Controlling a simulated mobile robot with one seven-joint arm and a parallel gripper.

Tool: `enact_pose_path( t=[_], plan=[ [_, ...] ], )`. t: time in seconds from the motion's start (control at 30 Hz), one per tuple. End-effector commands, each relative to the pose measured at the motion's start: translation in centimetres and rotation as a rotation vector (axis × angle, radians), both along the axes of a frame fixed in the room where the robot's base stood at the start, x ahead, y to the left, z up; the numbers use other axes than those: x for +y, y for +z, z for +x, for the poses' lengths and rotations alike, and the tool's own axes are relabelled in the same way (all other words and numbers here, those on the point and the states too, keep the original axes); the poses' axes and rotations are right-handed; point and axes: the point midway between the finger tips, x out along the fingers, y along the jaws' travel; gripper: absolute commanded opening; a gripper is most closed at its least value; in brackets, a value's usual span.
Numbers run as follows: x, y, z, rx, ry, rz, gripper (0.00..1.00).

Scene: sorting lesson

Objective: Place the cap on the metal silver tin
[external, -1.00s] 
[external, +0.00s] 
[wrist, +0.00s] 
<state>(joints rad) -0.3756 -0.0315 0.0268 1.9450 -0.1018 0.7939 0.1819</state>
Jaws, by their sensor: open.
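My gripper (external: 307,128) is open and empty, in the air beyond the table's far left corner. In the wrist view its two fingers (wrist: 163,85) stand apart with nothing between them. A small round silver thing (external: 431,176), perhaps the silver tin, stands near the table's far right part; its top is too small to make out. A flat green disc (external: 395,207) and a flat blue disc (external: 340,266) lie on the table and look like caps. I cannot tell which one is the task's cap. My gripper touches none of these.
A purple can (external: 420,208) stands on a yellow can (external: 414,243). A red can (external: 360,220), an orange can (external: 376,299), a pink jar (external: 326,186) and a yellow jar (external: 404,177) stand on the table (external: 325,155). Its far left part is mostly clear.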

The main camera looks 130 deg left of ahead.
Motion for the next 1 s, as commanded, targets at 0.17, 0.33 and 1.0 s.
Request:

○ ○ ○ ○ ○ ○ ○

▶ **Exercise aim**
Each line from the one bearing "Objective: Place the" through the one bearing "<state>(joints rad) -0.3756" is to be duplicated without change; all remaining lines are to be left out.

▶ **Answer to this exercise**
Objective: Place the cap on the metal silver tin
[external, -1.00s] 
[external, +0.00s] 
[wrist, +0.00s] 
<state>(joints rad) -0.3756 -0.0315 0.0268 1.9450 -0.1018 0.7939 0.1819</state>

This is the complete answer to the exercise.